И хотя все это в конечном счете отнюдь не препятствовало растущему в обществе интересу к определенным ценностям дальневосточной культуры и даже своеобразной моде на «китайское», на разнообразные стилизации «в китайском духе» и т. п., но для глубокого общественного понимания специфики китайской культурной традиции, безусловно, создавало серьезные трудности. О трудностях такого рода неоднократно писал и сам Н. Я. Бичурин10.

В 40—50 годы в России китайская культура редко становилась объектом специального философско-культурологического анализа. Нечастыми были попытки философски обобщить новый научный опыт изучения дальневосточного региона. Особый интерес поэтому представляет наиболее систематическая и оригинальная попытка такого рода, предпринятая А. С. Хомяковым в его «Записках о всемирной истории», известных также под именем «Семирамида».

Многолетний, но так и не завершенный труд духовного вождя славянофилов (издан уже после его смерти) должен был, по замыслу автора, положить начало принципиально новому подходу к истории, необходимому для развития русской национальной культуры. В целом критически оценивая итоги истолкования исторического развития в немецком рационализме (прежде всего у Гегеля), Хомяков тем не менее полагал бессмысленным возвращение к «партикуляризму» традиционной нефилософской историографии.

Соответственно взятое в качестве культурного памятника его собственное сочинение, несмотря на предельную насыщенность исторической конкретикой, не столько соотносимо с процессом становления отечественной исторической науки, сколько стоит у истоков той философско-культурологической традиции осмысления истории, которая интенсивно развивалась в России в XIX в.
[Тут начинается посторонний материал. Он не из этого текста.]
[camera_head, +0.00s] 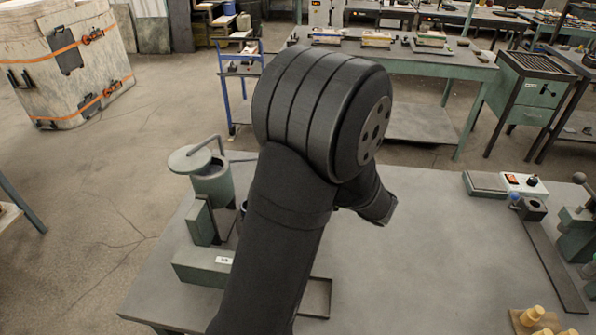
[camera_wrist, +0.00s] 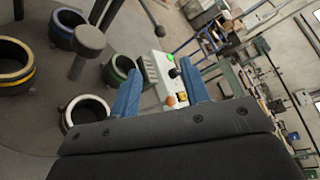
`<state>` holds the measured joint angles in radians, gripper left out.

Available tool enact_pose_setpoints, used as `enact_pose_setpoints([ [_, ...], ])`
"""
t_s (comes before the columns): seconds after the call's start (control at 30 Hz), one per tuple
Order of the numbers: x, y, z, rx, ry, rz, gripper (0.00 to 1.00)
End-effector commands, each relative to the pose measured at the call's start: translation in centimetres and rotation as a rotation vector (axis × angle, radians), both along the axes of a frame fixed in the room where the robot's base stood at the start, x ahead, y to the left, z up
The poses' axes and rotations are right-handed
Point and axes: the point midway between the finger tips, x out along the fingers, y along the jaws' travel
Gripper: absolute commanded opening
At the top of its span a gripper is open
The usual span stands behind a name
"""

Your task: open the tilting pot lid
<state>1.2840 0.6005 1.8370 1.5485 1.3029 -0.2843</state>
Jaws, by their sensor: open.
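The pot (camera_head: 213,187) is a green-grey cylinder on a stand at the left of the table in the head view. Its round flat lid (camera_head: 190,159) sits off to the left of the mouth, and the dark inside of the pot shows beside it. In the head view my arm hides the gripper. I cannot tell the lid in the wrist view.
In the wrist view, banded round vessels (camera_wrist: 85,116) and a grey knobbed post (camera_wrist: 90,40) stand at the left, with a white control box (camera_wrist: 165,75) beyond the fingers. In the head view, another control box (camera_head: 522,184) and yellow pieces (camera_head: 532,315) are at the right.

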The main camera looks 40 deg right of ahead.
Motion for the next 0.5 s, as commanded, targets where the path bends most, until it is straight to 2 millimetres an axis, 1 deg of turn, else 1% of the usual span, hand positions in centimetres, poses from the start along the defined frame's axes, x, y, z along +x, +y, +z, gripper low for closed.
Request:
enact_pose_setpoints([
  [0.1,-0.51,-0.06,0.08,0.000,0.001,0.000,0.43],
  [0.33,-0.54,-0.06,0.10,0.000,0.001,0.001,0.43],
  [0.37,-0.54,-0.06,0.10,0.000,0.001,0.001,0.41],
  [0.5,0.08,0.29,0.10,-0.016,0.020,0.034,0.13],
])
В то же время безусловно свойственное Хомякову стремление широко опираться на результаты и методы специальных наук (в оценках китайской культуры: на отечественные и западные синологические исследования, на методологию сравнительного языкознания при непосредственном анализе переводов древнекитайских текстов и др.) позволяет видеть в его сочинении отражение реальных сложностей и противоречий процесса утверждения в русском общественном сознании научных знаний о дальневосточной культуре11. Философский и конкретно-научный уровни анализа в «Семирамиде» далеко не всегда гармонично соответствуют друг другу, но для исследования истории общественной мысли это обстоятельство также представляет интерес.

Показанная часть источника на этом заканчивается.